Idioms about Health

1. Ill at ease
  • To feel worried or uncomfortable.

She looked ill at ease when she had to do public speaking.

He was ill at ease when he was on his first date with her.

I feel ill at ease around smokers.

2. Breathe one's last
  • To die.

He breathed his last yesterday.

My grandma was really depressed when my grandpa breathed his last.

My uncle always desired to find his lost son before he breathed his last.

3. Catch a cold
  • To become ill with a cold.

‘What’s the matter with Harry?’ ‘He caught a cold after the summer camp.’

I caught a cold from my roommate.

I think Eric caught a cold. He looked very tired yesterday.

4. Fall ill
  • To suddenly become ill.

The students all fell ill after trying the new drink at the summer camp.

Diana fell ill after the death of her husband.

Make sure the kids don’t fall ill just before the exam.

5. At death's door
  • To be very sick and at the point of dying.

My grandpa was so ill. The doctor said he was at death’s door.

The little boy is at death's door after the car crash.

Jane is so pessimistic, she always thinks she’s at death's door even when she catches a cold.

6. Nothing but skin and bones
  • To be extremely thin.

The kids there have nothing to eat. They’re nothing but skin and bones.

The old man was at death’s door. He was nothing but skin and bones.

After three months of illness, my cat is nothing but skin and bones.

7. Safe and sound
  • To be unharmed or safe from danger.

Make sure everyone is safe and sound after the earthquake.

My mom was happy we arrived home safe and sound.

Some days later, he was found safe and sound.

8. Get/have/give someone a black eye
(usually after being struck)
  • To have a dark bruise around your eye as a result of being hit,
    to damage someone’s reputation.

Although he won the fight, he got a black eye.

He was so drunk, he didn’t remember why he got a black eye.

Because he was born into prestige, his scandal gave a black eye to his family.

9. Recharge one's batteries
  • To take a break, relax to gain one’s energy after an exhausting time.

Don’t work too hard. Let’s go to the beach and recharge our batteries.

She asked for some time off to recharge her batteries after the project.

A day of staying home and listening to music should recharge my batteries.

10. Under the weather
  • To feel ill.

John had a day off from work today because he felt under the weather.

‘Hey, Lisa, would you like to go out with us tonight?’ ‘Well, I’m a bit under the weather today. I think I need some rest.’

Because it’s getting colder, my grandpa feels under the weather.

11. You are what you eat.
  • Your health is connected to your eating habits. You’ll be healthy if you eat good food and you’ll be unhealthy if you eat bad food.
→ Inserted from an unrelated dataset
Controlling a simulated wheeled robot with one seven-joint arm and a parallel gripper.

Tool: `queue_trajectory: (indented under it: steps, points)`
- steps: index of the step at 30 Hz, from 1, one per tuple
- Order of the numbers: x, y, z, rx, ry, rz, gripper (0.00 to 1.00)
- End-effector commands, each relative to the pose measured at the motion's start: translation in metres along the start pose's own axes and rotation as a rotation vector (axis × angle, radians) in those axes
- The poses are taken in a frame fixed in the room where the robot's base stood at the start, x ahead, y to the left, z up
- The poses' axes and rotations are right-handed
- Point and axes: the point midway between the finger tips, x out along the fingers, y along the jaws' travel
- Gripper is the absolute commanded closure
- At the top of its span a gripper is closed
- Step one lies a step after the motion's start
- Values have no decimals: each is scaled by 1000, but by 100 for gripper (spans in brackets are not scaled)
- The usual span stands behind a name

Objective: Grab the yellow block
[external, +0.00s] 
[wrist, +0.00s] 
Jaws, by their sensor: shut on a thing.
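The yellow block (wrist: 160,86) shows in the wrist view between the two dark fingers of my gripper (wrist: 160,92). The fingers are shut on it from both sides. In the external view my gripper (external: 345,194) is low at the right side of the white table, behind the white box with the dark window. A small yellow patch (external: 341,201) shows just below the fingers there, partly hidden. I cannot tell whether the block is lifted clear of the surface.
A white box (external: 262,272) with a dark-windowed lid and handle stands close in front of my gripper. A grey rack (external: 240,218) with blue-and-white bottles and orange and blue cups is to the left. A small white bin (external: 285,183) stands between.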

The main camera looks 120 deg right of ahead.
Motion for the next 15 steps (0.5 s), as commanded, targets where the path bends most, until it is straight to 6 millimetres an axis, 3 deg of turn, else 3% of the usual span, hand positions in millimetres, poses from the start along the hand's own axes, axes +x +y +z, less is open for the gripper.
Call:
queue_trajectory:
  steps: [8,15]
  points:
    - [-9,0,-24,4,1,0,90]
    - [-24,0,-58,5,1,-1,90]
‘Mom, can I have some more fried chicken, please?’ ‘That’s enough, sweetie. You are what you eat.’

To stay fit, you must eat less junk food and eat more vegetables. You are what you eat.

My personal trainer at the gym always reminds me that you are what you eat.

12. As pale as a ghost
  • To look extremely pale due to fear.

The little girl was as pale as a ghost when she saw the giant monster on the screen.

Phillip looked as pale as a ghost when the car nearly hit him on the road.

After the nightmare, I am as pale as a ghost.